• **Task details**
Pull out every line below that holds the word "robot".

• **Data lines**

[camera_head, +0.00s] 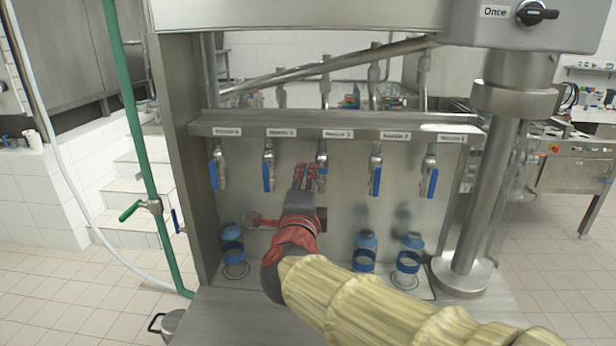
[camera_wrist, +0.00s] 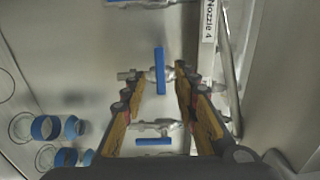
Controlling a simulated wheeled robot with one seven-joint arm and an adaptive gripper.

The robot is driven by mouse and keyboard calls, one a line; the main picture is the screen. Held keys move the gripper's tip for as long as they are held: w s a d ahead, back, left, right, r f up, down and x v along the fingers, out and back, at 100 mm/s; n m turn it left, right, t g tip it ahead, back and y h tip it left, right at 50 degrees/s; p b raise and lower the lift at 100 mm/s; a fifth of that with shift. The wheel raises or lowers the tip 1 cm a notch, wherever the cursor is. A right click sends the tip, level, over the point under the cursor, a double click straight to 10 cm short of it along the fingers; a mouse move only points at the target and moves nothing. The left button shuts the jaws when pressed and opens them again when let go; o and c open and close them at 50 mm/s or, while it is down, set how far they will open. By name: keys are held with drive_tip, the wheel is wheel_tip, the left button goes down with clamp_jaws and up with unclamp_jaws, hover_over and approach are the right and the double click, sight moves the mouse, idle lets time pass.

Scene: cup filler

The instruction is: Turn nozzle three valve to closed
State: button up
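The nozzle three valve (camera_head: 322,152) is in the middle of a row of several valves under a labelled steel rail. Its blue handle (camera_wrist: 160,71) lies crosswise to its pipe, while the neighbouring handle (camera_wrist: 154,141) runs along its pipe. My gripper (camera_head: 305,172) points at the nozzle three valve and partly covers it in the head view. In the wrist view my gripper (camera_wrist: 159,82) is open, with one finger on each side of the valve and its handle. Gaps show beside the handle, so the fingers do not appear to grip it.
The valves of nozzle four (camera_head: 269,168) and nozzle two (camera_head: 375,170) flank it closely, with handles hanging down. A thick steel column (camera_head: 485,190) stands at the right, a green pipe (camera_head: 140,140) at the left.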

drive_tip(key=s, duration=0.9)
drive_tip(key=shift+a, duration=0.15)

• **Answer below**
Controlling a simulated wheeled robot with one seven-joint arm and an adaptive gripper.
The robot is driven by mouse and keyboard calls, one a line; the main picture is the screen. Held keys move the gripper's tip for as long as they are held: w s a d ahead, back, left, right, r f up, down and x v along the fingers, out and back, at 100 mm/s; n m turn it left, right, t g tip it ahead, back and y h tip it left, right at 50 degrees/s; p b raise and lower the lift at 100 mm/s; a fifth of that with shift. The wheel raises or lowers the tip 1 cm a notch, wherever the cursor is. A right click sends the tip, level, over the point under the cursor, a double click straight to 10 cm short of it along the fingers; a mouse move only points at the target and moves nothing. The left button shuts the jaws when pressed and opens them again when let go; o and c open and close them at 50 mm/s or, while it is down, set how far they will open. By name: keys are held with drive_tip, the wheel is wheel_tip, the left button goes down with clamp_jaws and up with unclamp_jaws, hover_over and approach are the right and the double click, sight moves the mouse, idle lets time pass.

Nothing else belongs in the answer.